▶ [To do] Could you write out the opening lines of the data, word for word, stopping after the line that contains "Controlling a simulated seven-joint"?

▶ [Supplied records]
------------------------------------------------------------------------

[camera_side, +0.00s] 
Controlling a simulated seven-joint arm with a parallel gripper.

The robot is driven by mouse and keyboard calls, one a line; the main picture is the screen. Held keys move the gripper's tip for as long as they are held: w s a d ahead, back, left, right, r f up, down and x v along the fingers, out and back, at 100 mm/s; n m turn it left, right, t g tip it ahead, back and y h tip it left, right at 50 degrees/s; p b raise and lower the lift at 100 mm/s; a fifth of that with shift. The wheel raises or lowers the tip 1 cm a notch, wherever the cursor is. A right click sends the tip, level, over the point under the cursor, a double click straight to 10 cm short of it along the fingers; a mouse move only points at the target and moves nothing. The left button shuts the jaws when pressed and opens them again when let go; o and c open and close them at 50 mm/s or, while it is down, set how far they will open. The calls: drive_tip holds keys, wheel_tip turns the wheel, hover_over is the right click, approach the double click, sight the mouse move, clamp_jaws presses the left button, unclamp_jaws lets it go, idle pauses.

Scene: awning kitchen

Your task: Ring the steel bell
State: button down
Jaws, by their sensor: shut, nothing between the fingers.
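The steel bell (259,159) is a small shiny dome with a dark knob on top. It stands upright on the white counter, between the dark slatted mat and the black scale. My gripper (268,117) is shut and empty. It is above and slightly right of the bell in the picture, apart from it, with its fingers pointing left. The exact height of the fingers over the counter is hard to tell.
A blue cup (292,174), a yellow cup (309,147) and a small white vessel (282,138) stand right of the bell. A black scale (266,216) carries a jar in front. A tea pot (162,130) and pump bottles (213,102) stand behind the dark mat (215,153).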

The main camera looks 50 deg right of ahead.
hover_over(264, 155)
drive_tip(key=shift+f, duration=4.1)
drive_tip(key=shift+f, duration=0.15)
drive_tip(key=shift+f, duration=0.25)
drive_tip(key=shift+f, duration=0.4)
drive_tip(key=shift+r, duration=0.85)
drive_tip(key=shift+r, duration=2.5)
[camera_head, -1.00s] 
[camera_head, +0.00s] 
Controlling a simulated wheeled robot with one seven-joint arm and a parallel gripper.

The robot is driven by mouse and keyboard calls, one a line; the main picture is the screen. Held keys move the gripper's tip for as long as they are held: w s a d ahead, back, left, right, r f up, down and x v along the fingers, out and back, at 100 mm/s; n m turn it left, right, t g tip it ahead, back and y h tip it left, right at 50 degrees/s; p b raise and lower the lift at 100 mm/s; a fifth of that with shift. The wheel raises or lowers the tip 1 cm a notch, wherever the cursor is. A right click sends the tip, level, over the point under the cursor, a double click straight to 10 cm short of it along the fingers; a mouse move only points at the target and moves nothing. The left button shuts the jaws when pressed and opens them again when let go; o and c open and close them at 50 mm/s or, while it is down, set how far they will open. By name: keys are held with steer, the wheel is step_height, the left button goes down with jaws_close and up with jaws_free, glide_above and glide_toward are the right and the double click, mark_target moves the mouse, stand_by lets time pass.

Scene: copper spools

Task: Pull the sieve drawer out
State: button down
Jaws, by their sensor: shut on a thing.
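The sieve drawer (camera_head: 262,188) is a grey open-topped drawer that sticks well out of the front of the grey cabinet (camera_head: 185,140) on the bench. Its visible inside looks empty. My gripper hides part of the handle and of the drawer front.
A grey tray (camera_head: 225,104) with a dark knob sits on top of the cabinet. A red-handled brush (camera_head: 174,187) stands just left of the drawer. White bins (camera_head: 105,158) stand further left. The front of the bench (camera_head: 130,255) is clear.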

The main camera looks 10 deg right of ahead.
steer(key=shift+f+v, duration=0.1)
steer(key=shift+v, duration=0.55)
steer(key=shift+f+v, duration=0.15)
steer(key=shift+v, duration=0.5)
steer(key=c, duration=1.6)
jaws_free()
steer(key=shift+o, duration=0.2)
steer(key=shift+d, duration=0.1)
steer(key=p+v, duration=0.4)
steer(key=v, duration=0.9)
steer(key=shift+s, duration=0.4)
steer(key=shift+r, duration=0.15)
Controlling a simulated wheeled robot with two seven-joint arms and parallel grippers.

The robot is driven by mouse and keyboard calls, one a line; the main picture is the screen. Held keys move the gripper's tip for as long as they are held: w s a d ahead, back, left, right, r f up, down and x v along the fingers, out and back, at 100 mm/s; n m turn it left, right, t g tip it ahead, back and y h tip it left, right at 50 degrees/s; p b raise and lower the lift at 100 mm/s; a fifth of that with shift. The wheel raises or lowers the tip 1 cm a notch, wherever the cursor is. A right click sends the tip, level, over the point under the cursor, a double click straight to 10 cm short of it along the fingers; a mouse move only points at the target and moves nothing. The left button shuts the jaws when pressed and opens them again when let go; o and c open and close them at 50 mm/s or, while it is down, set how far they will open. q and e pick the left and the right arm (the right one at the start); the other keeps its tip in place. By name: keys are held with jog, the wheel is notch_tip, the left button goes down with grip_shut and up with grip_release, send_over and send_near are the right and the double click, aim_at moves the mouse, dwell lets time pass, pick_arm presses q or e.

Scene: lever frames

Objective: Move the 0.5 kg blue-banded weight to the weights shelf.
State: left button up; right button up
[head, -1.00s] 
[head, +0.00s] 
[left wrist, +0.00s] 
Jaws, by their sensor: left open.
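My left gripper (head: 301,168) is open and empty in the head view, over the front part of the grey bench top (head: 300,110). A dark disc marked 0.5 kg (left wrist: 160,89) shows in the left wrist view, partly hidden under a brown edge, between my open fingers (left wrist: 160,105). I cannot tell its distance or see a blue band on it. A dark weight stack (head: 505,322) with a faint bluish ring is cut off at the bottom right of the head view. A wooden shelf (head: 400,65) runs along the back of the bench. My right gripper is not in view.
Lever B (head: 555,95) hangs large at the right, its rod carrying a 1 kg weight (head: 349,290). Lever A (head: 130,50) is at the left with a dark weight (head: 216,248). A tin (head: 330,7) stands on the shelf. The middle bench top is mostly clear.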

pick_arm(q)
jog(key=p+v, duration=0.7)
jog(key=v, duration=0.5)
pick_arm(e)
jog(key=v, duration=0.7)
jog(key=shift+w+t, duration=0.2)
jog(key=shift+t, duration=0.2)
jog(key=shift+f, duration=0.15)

------------------------------------------------------------------------

▶ [Written solution]
[camera_side, +0.00s] 
Controlling a simulated seven-joint arm with a parallel gripper.

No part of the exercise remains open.